En 2021, lorsque Daniel et moi avons décidé que ce soit moi qui déménage aux Pays-Bas pour donner une chance à notre relation, nous n’avions pas de plan précis. Daniel était en train de poursuivre un programme pour nouveaux gradués au gouvernement et en avait encore pour une année. Après? On verrait bien où la vie nous mènerait. C’était toujours dans nos plans de continuer à vivre dans d’autres pays, mais nous pensions rester au moins 3 ans aux Pays-Bas.
Cependant, nous ne pouvions pas imaginer que moins d’un an après mon arrivée à Amsterdam, il recevrait une offre d’emploi du Ministère des affaires étrangères, nous poussant à prendre une décision qui allait changer le reste de notre vie. Après une année haute en émotions, en péripéties et en périodes d’adaptation, nous étions finalement confortables dans notre vie à Amsterdam et avions enfin le temps d’en profiter un peu. Cette période de repos aura finalement été de courte durée…

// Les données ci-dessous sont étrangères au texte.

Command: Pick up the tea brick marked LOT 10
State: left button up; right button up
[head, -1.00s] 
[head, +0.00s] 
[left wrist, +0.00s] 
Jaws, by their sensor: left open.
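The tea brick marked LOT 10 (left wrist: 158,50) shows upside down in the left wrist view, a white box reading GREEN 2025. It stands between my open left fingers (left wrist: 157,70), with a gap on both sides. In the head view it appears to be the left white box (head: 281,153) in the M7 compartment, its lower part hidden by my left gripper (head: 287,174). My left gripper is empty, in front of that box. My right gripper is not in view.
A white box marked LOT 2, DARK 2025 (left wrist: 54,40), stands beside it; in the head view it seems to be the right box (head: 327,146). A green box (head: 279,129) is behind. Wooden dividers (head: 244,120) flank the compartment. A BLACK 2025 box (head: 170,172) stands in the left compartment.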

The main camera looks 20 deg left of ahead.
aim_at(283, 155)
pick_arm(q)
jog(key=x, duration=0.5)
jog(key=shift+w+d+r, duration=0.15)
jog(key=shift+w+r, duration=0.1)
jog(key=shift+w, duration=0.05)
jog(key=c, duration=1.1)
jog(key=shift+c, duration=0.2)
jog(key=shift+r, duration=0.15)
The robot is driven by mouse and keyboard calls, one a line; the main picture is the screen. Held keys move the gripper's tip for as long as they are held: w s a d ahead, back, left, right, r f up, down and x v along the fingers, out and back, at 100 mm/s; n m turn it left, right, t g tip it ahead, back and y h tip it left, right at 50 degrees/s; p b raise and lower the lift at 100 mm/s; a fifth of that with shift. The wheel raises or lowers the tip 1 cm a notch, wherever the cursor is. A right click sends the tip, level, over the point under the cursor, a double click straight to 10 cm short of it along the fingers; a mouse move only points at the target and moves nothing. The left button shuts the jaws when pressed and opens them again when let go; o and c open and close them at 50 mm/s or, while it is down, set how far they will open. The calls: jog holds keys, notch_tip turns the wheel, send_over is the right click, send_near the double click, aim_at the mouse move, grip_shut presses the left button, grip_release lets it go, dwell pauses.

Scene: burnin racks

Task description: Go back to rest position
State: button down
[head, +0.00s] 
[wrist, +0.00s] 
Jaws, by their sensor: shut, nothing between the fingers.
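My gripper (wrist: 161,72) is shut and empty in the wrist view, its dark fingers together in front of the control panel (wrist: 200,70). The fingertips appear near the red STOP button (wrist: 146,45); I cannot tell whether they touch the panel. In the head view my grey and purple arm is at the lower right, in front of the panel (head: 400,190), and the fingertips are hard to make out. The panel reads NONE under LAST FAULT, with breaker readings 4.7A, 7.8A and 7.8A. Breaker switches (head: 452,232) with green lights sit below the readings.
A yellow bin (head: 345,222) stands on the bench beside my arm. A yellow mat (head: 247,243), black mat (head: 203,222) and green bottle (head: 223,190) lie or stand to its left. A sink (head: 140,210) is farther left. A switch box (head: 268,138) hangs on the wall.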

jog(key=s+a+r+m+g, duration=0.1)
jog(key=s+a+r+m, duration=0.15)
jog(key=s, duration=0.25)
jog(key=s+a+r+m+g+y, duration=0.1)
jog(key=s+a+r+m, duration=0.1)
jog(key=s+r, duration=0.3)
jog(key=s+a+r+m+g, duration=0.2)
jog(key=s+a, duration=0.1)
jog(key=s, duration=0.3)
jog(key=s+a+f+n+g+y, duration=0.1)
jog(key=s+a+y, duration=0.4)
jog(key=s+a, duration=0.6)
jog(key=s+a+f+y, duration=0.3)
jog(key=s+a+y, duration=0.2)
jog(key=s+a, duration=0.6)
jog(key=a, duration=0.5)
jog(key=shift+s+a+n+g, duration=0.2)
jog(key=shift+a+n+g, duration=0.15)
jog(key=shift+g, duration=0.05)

Tel que mentionné, Daniel et moi savions que nous voulions continuer de vivre dans d’autres pays. Notre amour pour la vie à l’étranger est d’ailleurs l’une des choses qui nous a attirés chez l’autre. Cependant, lorsque le ministère approcha Daniel la première fois, c’était un pensez-y-bien. En effet, la vie diplomatique peut paraître comme une vie de rêve pour certains, mais il fallait se poser les bonnes questions. Étions-nous prêts à se faire envoyer dans n’importe quel pays pour des périodes de 4-5 ans sans avoir notre mot à dire? Nous pourrions autant tomber sur des destinations de rêves, que nous pourrions être envoyés dans des pays plus difficiles et dangereux. Étions-nous prêts à prendre le risque? Après mon expérience aux Maldives, je savais que je ne serais pas heureuse pour une longue période de temps dans un pays où les droits des femmes sont moindres ou inexistants. Puis, sachant que nous voulions fonder une famille un jour, étions-nous prêts à vivre cette vie avec nos futurs enfants? Étions-nous prêts à ce qu’ils grandissent autour du monde, sans pays d’appartenance et loin de leurs grands-parents?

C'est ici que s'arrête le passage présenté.